You really can’t keep the Northern Ireland international down this season, and he soon added a 13th club goal to his tally when he hammered home the rebound after substitute Aaron Morley had found Iredale loitering at the far post again.

There was a time when the impact of Bolton’s substitutions was being analysed but in recent weeks the ‘second wave’ of players off the bench has been truly impressive. That renewed intent was evident in the closing stages of Saturday as home fans screamed for more goals.

Morley’s reliable right foot supplied a corner flicked on by one sub, Nlundulu, and then finished by another, Kyle Dempsey, to make it six.

Dempsey looked a man reborn after missing several games with a fracture in his back and his return to a squad already brimming with belief almost seems unfair on the rest of the division at this stage.

“We want seven,” demanded the home crowd. “We’ve got the ball,” chanted the 400-or-so Exeter fans periodically, before reverting to “we’ve lost the ball” once more.
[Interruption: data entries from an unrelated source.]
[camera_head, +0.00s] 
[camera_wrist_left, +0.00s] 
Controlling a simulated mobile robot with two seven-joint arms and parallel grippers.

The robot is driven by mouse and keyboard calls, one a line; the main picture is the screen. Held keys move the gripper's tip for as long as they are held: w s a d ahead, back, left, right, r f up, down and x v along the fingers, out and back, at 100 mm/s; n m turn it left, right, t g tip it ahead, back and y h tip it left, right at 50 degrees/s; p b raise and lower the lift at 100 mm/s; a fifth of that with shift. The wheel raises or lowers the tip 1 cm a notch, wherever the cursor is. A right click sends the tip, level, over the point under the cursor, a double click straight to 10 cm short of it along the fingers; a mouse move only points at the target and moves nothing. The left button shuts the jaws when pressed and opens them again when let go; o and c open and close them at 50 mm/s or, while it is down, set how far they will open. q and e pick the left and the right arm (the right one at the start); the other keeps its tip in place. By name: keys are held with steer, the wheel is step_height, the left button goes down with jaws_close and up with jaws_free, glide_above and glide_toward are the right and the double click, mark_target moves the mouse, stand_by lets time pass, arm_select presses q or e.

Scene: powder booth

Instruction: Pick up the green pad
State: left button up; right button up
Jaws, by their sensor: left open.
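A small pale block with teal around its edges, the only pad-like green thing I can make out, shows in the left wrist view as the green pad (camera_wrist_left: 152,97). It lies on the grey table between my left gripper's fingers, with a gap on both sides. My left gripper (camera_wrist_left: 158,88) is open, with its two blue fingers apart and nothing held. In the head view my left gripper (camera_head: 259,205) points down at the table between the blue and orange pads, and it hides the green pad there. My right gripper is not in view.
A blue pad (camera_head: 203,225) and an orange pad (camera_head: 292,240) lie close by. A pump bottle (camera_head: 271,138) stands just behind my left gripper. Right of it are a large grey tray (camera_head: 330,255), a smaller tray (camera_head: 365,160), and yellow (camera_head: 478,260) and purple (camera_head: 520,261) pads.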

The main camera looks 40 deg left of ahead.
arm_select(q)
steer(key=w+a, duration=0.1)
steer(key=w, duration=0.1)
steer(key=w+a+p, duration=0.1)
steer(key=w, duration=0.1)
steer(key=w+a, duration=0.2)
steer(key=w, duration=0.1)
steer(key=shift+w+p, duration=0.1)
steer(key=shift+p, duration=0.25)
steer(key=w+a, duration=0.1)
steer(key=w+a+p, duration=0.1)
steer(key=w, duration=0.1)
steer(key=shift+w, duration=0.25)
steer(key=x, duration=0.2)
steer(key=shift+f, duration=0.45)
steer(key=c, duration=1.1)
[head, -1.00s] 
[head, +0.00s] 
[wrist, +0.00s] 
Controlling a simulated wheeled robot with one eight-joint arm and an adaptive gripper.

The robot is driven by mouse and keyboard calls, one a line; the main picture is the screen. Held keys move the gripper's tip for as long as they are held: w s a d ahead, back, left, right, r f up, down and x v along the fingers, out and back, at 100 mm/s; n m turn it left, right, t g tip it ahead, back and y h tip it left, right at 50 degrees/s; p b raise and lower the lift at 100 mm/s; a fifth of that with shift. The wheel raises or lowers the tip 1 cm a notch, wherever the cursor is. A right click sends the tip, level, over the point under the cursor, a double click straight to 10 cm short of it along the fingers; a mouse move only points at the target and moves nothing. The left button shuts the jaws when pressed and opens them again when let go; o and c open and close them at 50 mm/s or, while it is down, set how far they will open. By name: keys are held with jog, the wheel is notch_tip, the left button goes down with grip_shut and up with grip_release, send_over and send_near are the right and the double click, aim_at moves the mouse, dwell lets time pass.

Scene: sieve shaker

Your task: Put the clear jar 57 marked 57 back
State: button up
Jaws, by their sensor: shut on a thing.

Football fans have always been good at finding moments of levity in the most desperate of situations.

Bolton did get their seventh, and in many ways, it was the highlight of the day. Nlundulu said after the game that it felt like he had scored the winner and he certainly celebrated with gusto.

Whilst true, the young striker had yet to fully find his feet at Wanderers since his summer move from Southampton, some of the judgements and comments directed his way in recent months have felt decidedly premature. Could this moment give him the spark? One can only hope so.

Even at seven, fans wanted eight. Santos got booed for checking a run on halfway instead of trying to drive forward deep into stoppage time, proving what a hard bunch we are to please at times.

But this is the team that seemingly thrives off being challenged, and one that now understands to pressures and expectations that come with representing Bolton Wanderers.

There will be more tears, for sure, in the weeks and months to come. It is looking more likely than ever, though, that this season’s story will can a happy ending.